*MATERIAL FOR THIS EXERCISE:*
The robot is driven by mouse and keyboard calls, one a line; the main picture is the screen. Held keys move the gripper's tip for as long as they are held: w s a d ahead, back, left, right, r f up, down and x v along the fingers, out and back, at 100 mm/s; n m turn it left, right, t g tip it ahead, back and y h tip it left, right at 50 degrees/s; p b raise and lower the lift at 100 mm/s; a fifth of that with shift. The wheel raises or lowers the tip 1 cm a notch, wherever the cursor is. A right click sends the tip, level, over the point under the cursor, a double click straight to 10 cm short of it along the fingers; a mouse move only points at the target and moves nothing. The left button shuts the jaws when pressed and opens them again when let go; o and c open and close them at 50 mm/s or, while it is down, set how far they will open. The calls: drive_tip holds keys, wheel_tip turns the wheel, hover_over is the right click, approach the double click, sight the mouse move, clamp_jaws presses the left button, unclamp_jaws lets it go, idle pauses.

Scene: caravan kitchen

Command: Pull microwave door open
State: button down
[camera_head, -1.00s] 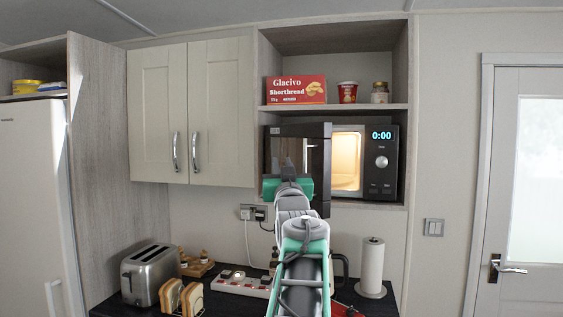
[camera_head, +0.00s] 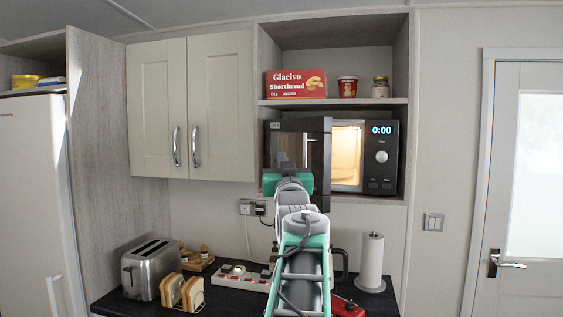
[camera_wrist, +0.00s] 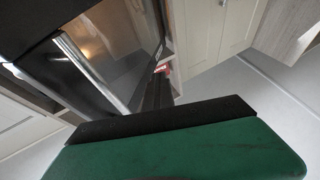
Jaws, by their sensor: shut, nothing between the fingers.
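The black microwave (camera_head: 382,165) sits in the wall cabinet below the shelf. Its door (camera_head: 318,165) stands partly open, swung out toward me with its free edge at the right. The lit interior (camera_head: 347,155) shows past that edge. My gripper (camera_head: 284,160) is shut and empty, in front of the door's face in the head view; whether it touches the door I cannot tell. In the wrist view the gripper's green body fills the bottom, with its dark finger (camera_wrist: 158,92) beyond. The door's dark glass (camera_wrist: 115,45) lies close at the upper left there.
The shelf above holds a red shortbread box (camera_head: 296,83), a red pot (camera_head: 347,87) and a jar (camera_head: 380,87). Closed cabinet doors (camera_head: 190,105) are at the left.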

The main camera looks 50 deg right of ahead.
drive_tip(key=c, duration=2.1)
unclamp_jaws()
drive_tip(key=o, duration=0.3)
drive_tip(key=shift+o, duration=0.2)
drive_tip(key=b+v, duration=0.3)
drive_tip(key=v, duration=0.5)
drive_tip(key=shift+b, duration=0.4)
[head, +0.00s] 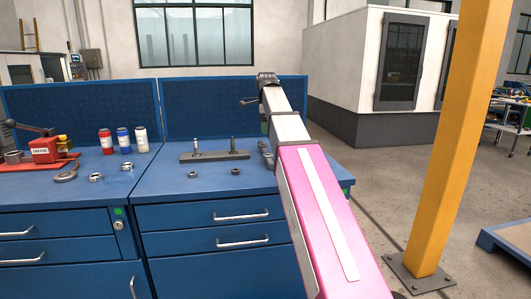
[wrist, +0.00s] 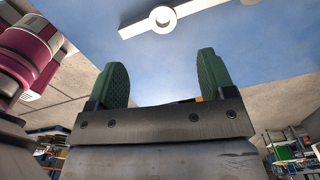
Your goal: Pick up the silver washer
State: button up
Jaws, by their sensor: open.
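My gripper (wrist: 168,82) is open in the wrist view, with two green fingers apart and nothing between them. In the head view my arm reaches up over the right part of the bench, and I cannot make out the jaws there. Silvery ring-shaped parts, a first ring (head: 96,177) and a second ring (head: 126,166), lie on the left part of the bench. Two small dark grey parts, one left (head: 193,174) and one right (head: 235,171), lie near the front edge. I cannot tell which piece is the silver washer. My gripper is clear of all of them.
A grey bar with two upright pegs (head: 214,156) stands on the blue bench (head: 165,184). Red, blue and white bottles (head: 123,140) stand behind the rings. A red tool (head: 45,150) is at far left. A yellow pillar (head: 452,150) stands at right, with open floor beside it.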

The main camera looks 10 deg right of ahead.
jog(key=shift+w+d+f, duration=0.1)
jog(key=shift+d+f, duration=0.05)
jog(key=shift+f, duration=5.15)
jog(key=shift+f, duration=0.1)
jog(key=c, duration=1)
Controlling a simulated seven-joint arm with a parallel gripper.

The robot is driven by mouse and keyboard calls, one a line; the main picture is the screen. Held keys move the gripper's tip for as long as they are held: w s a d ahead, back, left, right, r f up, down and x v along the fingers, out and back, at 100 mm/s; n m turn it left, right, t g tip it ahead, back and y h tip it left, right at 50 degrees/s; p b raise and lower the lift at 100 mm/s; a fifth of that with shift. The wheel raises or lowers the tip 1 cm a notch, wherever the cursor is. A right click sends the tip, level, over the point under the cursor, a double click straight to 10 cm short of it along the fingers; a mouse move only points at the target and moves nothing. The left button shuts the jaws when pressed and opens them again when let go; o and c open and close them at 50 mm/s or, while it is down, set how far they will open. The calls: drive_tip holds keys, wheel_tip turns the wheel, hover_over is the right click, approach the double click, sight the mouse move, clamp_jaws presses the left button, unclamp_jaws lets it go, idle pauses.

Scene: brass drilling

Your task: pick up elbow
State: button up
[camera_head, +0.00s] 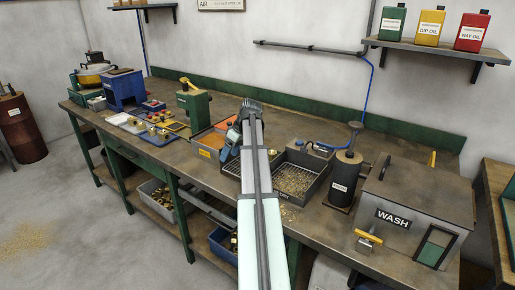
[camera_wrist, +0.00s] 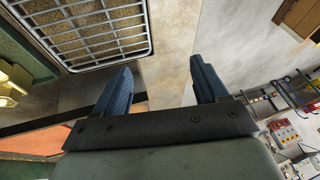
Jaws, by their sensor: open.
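My gripper (camera_wrist: 160,85) is open, with its two blue-padded fingers apart and nothing between them in the wrist view. In the head view part of my gripper (camera_head: 231,139) shows beside my arm, over the middle of the bench near the orange bin. Several small brass parts (camera_head: 157,132) lie among the pads on the left part of the bench. They are too small to tell which is the elbow. A brass-coloured part (camera_wrist: 10,88) shows at the left edge of the wrist view, outside the fingers. My arm hides part of the bench.
The orange bin (camera_head: 213,141) stands left of my arm. A dark tray of chips (camera_head: 313,169) and a dark cylinder (camera_head: 344,180) stand to the right, then the wash box (camera_head: 408,197). A green machine (camera_head: 194,106) is at left. A grate (camera_wrist: 90,30) shows in the wrist view.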

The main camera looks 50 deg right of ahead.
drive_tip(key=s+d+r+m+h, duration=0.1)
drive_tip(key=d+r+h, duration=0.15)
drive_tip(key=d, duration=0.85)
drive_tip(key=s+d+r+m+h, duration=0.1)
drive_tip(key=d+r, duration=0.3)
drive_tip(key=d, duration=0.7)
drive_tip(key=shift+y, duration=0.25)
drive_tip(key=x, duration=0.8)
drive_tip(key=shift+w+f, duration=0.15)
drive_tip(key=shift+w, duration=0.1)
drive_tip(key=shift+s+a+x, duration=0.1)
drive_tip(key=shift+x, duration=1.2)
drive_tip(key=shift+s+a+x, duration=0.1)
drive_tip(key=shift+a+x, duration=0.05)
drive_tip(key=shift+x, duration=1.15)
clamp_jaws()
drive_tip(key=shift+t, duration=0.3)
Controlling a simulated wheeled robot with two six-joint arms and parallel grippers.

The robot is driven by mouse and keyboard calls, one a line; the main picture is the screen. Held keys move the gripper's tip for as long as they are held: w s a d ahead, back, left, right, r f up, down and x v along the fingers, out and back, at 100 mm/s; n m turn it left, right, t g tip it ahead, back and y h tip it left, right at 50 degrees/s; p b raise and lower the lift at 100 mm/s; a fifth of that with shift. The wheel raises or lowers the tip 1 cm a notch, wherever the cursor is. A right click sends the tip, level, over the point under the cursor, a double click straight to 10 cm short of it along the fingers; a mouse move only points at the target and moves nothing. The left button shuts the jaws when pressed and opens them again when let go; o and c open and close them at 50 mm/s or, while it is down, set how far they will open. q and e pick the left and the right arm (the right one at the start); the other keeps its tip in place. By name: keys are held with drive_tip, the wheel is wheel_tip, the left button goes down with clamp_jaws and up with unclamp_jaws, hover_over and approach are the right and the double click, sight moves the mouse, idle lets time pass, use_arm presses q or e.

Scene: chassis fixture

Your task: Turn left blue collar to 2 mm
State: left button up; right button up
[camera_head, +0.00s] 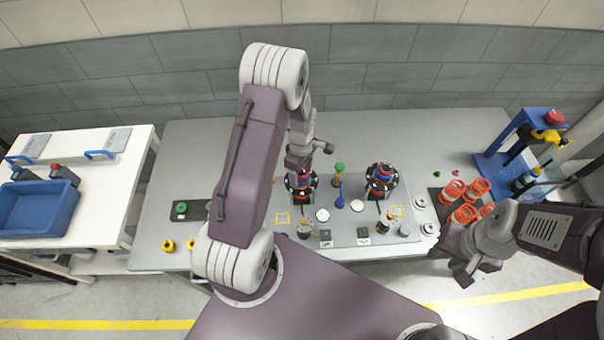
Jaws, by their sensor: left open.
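The left round fixture unit (301,184) stands on the grey plate, with a black ring and small blue and red parts. My left gripper (308,158) is open right above it and hides its top. The blue collar there is mostly hidden, and its setting is too small to read. A similar right unit (381,178) shows its red and blue top in full. My right gripper (464,274) is low at the right, apart from both units, in front of the table's front edge. Its fingers are too unclear to tell open from shut.
A green-topped part (339,169) and a blue upright tool (340,198) stand between the units. Red-orange springs (466,213) and a blue press (497,166) stand at the right. A blue bin (38,210) is on the white table at the left. The back of the table is clear.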

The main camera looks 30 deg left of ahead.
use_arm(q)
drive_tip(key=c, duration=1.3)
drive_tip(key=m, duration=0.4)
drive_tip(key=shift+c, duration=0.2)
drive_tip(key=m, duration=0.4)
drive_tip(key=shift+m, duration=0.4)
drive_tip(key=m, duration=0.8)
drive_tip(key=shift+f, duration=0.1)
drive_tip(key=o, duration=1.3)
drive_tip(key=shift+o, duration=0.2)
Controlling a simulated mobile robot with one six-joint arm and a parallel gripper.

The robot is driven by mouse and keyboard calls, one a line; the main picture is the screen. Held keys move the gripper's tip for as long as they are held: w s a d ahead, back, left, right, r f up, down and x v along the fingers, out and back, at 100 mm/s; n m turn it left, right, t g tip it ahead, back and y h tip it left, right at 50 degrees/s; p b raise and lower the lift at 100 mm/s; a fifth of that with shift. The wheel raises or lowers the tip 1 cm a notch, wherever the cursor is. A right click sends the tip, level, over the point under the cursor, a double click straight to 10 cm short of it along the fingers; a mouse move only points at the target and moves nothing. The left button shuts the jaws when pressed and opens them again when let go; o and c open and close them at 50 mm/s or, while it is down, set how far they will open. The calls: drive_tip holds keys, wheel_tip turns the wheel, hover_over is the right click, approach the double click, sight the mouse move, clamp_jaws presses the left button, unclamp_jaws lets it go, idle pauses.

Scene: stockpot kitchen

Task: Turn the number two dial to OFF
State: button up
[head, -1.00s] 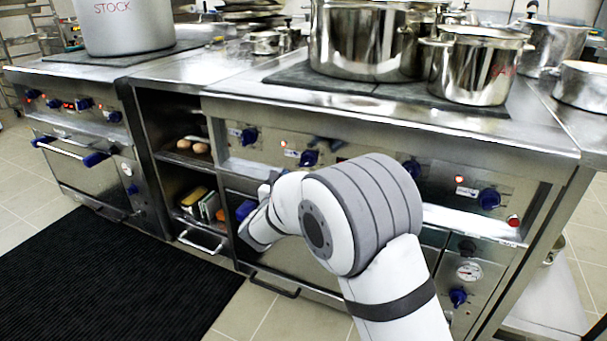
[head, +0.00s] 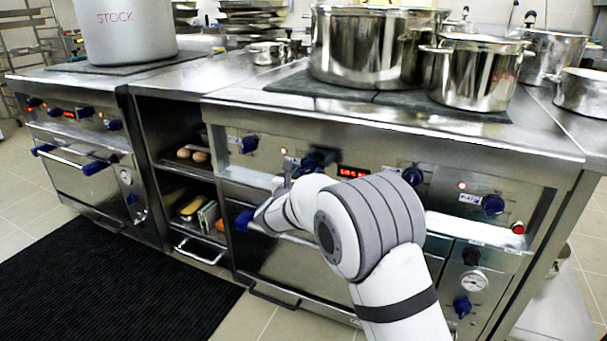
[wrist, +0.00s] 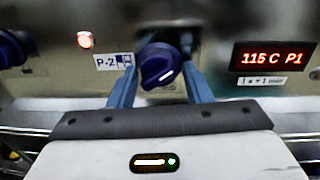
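The number two dial (wrist: 160,62) is a dark blue knob beside a "P-2" label (wrist: 114,61) in the wrist view. A pale mark on its grip runs at a slant; I cannot read its setting. My gripper (wrist: 158,76) has its two blue fingers apart, one on each side of the dial, with a narrow gap seeming to show on both sides. In the head view the dial (head: 319,157) is on the right stove's front panel, partly behind my gripper (head: 287,168).
A red-lit display (wrist: 273,57) reading "115 C P1" is right of the dial. Another blue knob (wrist: 12,48) and a lit red lamp (wrist: 85,40) are to the left. Steel pots (head: 365,45) stand on the stove above; the oven handle (head: 243,220) is below.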

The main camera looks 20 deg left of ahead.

*AIM:* Within the data above, pick out all lines holding the word "Controlling".

*TASK OUTPUT:*
Controlling a simulated seven-joint arm with a parallel gripper.
Controlling a simulated wheeled robot with two six-joint arms and parallel grippers.
Controlling a simulated mobile robot with one six-joint arm and a parallel gripper.

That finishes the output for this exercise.